> _Task directions_
Exclude the pictures and reproduce the remaining data exactly as written.
Raw data start
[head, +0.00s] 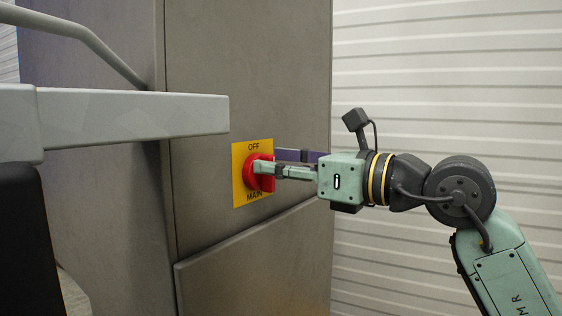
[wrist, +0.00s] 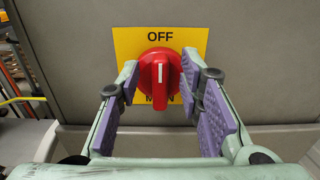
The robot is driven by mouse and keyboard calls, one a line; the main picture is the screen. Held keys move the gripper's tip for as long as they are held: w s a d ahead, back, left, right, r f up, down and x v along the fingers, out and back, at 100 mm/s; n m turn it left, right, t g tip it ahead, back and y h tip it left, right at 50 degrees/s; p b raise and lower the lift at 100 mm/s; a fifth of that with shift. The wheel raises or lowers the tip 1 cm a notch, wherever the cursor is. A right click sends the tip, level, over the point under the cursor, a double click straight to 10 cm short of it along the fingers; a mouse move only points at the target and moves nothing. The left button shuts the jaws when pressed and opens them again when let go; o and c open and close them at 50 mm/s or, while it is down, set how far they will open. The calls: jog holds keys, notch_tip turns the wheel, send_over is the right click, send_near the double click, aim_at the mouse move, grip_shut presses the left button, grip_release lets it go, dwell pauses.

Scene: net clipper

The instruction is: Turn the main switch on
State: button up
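The main switch (wrist: 160,72) is a red rotary knob on a yellow plate (wrist: 199,40) marked OFF above and MAIN below. Its raised handle stands vertical in the wrist view, with a white mark on it. In the head view the red knob (head: 268,182) and yellow plate (head: 239,190) sit on a grey cabinet face. My gripper (wrist: 158,78) is open, its two fingers on either side of the knob, with visible gaps to the raised handle. In the head view my gripper (head: 268,162) reaches the knob from the right, and a finger hides part of it.
The grey cabinet (head: 245,60) fills the middle of the head view, with a slanted lower panel (head: 260,260). A light grey horizontal bar (head: 130,115) juts in from the left, close to the plate. A ribbed pale wall (head: 450,90) stands behind my arm.

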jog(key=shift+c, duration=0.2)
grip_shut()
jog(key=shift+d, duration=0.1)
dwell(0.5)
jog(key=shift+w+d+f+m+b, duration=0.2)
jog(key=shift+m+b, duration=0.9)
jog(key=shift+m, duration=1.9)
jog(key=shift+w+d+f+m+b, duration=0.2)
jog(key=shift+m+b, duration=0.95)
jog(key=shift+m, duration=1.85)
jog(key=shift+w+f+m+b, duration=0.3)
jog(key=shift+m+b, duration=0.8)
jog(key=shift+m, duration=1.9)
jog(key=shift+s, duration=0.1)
Raw data end
> _Completed exercise_
[head, +0.00s] 
[wrist, +0.00s] 
The robot is driven by mouse and keyboard calls, one a line; the main picture is the screen. Held keys move the gripper's tip for as long as they are held: w s a d ahead, back, left, right, r f up, down and x v along the fingers, out and back, at 100 mm/s; n m turn it left, right, t g tip it ahead, back and y h tip it left, right at 50 degrees/s; p b raise and lower the lift at 100 mm/s; a fifth of that with shift. The wheel raises or lowers the tip 1 cm a notch, wherever the cursor is. A right click sends the tip, level, over the point under the cursor, a double click straight to 10 cm short of it along the fingers; a mouse move only points at the target and moves nothing. The left button shuts the jaws when pressed and opens them again when let go; o and c open and close them at 50 mm/s or, while it is down, set how far they will open. The calls: jog holds keys, notch_tip turns the wheel, send_over is the right click, send_near the double click, aim_at the mouse move, grip_shut presses the left button, grip_release lets it go, dwell pauses.

Scene: net clipper

The instruction is: Turn the main switch on
State: button up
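The main switch (wrist: 160,72) is a red rotary knob on a yellow plate (wrist: 199,40) marked OFF above and MAIN below. Its raised handle stands vertical in the wrist view, with a white mark on it. In the head view the red knob (head: 268,182) and yellow plate (head: 239,190) sit on a grey cabinet face. My gripper (wrist: 158,78) is open, its two fingers on either side of the knob, with visible gaps to the raised handle. In the head view my gripper (head: 268,162) reaches the knob from the right, and a finger hides part of it.
The grey cabinet (head: 245,60) fills the middle of the head view, with a slanted lower panel (head: 260,260). A light grey horizontal bar (head: 130,115) juts in from the left, close to the plate. A ribbed pale wall (head: 450,90) stands behind my arm.

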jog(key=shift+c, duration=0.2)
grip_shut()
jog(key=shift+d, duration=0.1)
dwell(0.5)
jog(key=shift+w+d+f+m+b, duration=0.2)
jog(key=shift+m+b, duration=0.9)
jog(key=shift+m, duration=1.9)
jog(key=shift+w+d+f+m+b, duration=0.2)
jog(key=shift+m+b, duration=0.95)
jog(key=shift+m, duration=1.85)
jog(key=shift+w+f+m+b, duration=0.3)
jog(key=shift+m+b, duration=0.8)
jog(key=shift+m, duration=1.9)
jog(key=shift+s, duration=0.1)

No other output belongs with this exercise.